Please give the listing again, word for word, with nothing left out.

----- RECORDED INFORMATION -----

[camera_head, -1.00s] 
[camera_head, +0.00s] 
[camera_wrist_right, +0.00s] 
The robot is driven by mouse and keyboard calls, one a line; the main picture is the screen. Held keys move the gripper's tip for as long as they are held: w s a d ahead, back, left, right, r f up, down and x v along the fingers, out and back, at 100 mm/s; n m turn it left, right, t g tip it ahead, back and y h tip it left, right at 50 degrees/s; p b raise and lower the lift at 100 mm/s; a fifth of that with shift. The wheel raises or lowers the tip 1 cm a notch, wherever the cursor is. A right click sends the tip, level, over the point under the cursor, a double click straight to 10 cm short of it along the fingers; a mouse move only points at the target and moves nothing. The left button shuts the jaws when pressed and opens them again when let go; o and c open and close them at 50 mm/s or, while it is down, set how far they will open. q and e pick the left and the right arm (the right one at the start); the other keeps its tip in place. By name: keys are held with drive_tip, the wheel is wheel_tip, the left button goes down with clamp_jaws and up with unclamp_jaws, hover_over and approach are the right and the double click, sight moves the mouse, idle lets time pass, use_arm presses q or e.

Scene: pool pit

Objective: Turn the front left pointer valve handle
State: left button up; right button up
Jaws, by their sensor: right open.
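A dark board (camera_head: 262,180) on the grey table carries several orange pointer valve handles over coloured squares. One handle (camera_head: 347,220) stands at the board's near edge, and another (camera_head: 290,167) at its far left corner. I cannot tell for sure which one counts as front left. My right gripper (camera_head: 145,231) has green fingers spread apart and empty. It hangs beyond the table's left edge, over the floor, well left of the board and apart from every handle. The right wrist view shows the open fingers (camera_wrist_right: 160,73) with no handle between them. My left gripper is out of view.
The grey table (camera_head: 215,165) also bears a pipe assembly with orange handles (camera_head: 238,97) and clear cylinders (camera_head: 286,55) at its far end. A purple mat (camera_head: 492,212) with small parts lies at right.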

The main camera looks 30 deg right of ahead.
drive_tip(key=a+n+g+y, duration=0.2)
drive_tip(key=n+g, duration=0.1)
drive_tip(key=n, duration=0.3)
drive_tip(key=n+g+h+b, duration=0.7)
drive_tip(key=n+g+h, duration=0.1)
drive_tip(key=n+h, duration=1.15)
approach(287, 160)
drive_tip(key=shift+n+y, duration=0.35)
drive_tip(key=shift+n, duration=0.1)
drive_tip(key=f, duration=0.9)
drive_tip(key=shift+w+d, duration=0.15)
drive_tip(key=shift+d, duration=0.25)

-----

▸ **EXERCISE ANSWER**
[camera_head, -1.00s] 
[camera_head, +0.00s] 
[camera_wrist_right, +0.00s] 
The robot is driven by mouse and keyboard calls, one a line; the main picture is the screen. Held keys move the gripper's tip for as long as they are held: w s a d ahead, back, left, right, r f up, down and x v along the fingers, out and back, at 100 mm/s; n m turn it left, right, t g tip it ahead, back and y h tip it left, right at 50 degrees/s; p b raise and lower the lift at 100 mm/s; a fifth of that with shift. The wheel raises or lowers the tip 1 cm a notch, wherever the cursor is. A right click sends the tip, level, over the point under the cursor, a double click straight to 10 cm short of it along the fingers; a mouse move only points at the target and moves nothing. The left button shuts the jaws when pressed and opens them again when let go; o and c open and close them at 50 mm/s or, while it is down, set how far they will open. q and e pick the left and the right arm (the right one at the start); the other keeps its tip in place. By name: keys are held with drive_tip, the wheel is wheel_tip, the left button goes down with clamp_jaws and up with unclamp_jaws, hover_over and approach are the right and the double click, sight moves the mouse, idle lets time pass, use_arm presses q or e.

Scene: pool pit

Objective: Turn the front left pointer valve handle
State: left button up; right button up
Jaws, by their sensor: right open.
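A dark board (camera_head: 262,180) on the grey table carries several orange pointer valve handles over coloured squares. One handle (camera_head: 347,220) stands at the board's near edge, and another (camera_head: 290,167) at its far left corner. I cannot tell for sure which one counts as front left. My right gripper (camera_head: 145,231) has green fingers spread apart and empty. It hangs beyond the table's left edge, over the floor, well left of the board and apart from every handle. The right wrist view shows the open fingers (camera_wrist_right: 160,73) with no handle between them. My left gripper is out of view.
The grey table (camera_head: 215,165) also bears a pipe assembly with orange handles (camera_head: 238,97) and clear cylinders (camera_head: 286,55) at its far end. A purple mat (camera_head: 492,212) with small parts lies at right.

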The main camera looks 30 deg right of ahead.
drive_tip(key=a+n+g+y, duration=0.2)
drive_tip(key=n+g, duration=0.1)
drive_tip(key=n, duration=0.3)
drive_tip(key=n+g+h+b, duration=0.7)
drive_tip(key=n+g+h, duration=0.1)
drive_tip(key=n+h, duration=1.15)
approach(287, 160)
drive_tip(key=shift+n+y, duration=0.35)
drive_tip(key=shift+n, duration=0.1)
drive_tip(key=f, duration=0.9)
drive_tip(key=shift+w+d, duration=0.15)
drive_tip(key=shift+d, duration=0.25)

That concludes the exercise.